>> start

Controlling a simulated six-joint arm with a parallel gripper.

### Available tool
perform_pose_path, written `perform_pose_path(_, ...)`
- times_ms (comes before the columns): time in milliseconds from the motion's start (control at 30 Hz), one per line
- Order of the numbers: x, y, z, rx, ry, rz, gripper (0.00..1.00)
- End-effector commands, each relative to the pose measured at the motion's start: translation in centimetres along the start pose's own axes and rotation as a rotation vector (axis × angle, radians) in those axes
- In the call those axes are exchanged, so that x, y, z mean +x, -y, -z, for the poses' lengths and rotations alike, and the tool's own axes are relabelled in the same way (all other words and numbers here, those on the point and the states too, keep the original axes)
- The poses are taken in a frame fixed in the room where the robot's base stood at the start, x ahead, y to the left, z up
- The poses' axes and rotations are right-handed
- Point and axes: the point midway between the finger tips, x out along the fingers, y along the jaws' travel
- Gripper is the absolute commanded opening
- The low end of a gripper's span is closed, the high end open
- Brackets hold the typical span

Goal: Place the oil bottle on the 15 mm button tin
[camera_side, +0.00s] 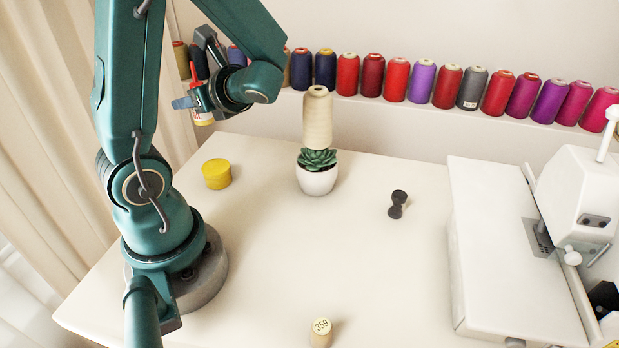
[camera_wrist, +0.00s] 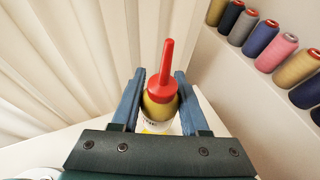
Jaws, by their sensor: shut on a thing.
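The oil bottle (camera_side: 203,117) has a red nozzle and a pale body with a yellow part. My gripper (camera_side: 190,101) is shut on it and holds it upright in the air, above and a little left of the yellow tin. In the wrist view, the bottle (camera_wrist: 164,92) stands between the two blue fingers of my gripper (camera_wrist: 158,95), red nozzle up. The round yellow tin (camera_side: 216,174), which looks like the button tin, sits on the table near its back left. Its lid top is bare, and I can read no size on it.
A potted succulent (camera_side: 317,180) stands right of the tin, with a cream thread cone (camera_side: 318,117) behind or above it. The middle table is clear.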

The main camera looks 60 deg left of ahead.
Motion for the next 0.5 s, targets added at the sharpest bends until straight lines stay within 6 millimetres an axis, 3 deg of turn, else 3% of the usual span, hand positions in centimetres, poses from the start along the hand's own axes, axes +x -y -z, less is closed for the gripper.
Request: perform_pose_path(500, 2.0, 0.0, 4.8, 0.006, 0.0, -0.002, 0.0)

>> end

Exercise objective: Lines containing the word "from" are to be counted in the listing; state their number alone.

Task solution: 2